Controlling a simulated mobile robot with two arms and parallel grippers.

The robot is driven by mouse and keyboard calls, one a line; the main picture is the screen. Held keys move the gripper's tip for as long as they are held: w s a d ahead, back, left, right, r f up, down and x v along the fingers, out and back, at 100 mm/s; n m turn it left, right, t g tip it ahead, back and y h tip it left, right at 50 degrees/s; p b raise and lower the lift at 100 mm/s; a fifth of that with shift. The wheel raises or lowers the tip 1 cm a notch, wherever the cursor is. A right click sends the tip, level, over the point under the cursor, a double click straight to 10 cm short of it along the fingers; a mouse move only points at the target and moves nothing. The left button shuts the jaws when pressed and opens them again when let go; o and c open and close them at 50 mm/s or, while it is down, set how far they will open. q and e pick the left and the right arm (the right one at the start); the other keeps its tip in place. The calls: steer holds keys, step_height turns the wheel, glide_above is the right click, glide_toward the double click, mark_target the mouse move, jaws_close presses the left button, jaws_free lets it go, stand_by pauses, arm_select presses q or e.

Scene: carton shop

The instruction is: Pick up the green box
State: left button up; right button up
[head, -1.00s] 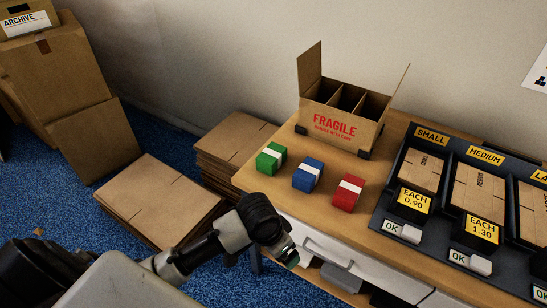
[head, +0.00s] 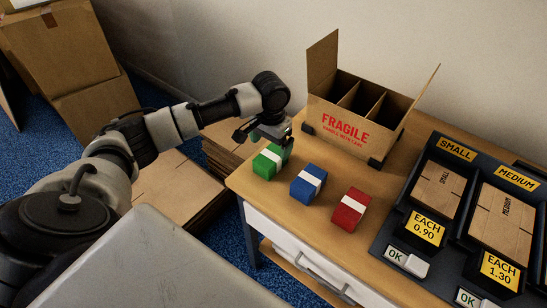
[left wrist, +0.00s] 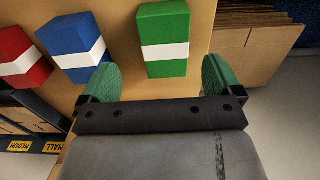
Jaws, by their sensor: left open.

•••

EXERCISE AIM:
Without including any pictures, print all of the material exactly as given.

FINAL RESULT:
Controlling a simulated mobile robot with two arms and parallel grippers.

The robot is driven by mouse and keyboard calls, one a line; the main picture is the screen. Held keys move the gripper's tip for as long as they are held: w s a d ahead, back, left, right, r f up, down and x v along the fingers, out and back, at 100 mm/s; n m turn it left, right, t g tip it ahead, back and y h tip it left, right at 50 degrees/s; p b raise and lower the lift at 100 mm/s; a fifth of that with shift. The wheel raises or lowers the tip 1 cm a notch, wherever the cursor is. A right click sends the tip, level, over the point under the cursor, a double click straight to 10 cm short of it along the fingers; a mouse move only points at the target and moves nothing. The left button shuts the jaws when pressed and opens them again when let go; o and c open and close them at 50 mm/s or, while it is down, set how far they will open. q and e pick the left and the right arm (the right one at the start); the other keeps its tip in place. The calls: steer holds keys, step_height turns the wheel, glide_above is the right click, glide_toward the double click, mark_target the mouse move, jaws_close presses the left button, jaws_free lets it go, stand_by pauses, arm_select presses q or e.

Scene: carton shop

The instruction is: Pick up the green box
State: left button up; right button up
[head, -1.00s] 
[head, +0.00s] 
[left wrist, +0.00s] 
Jaws, by their sensor: left open.

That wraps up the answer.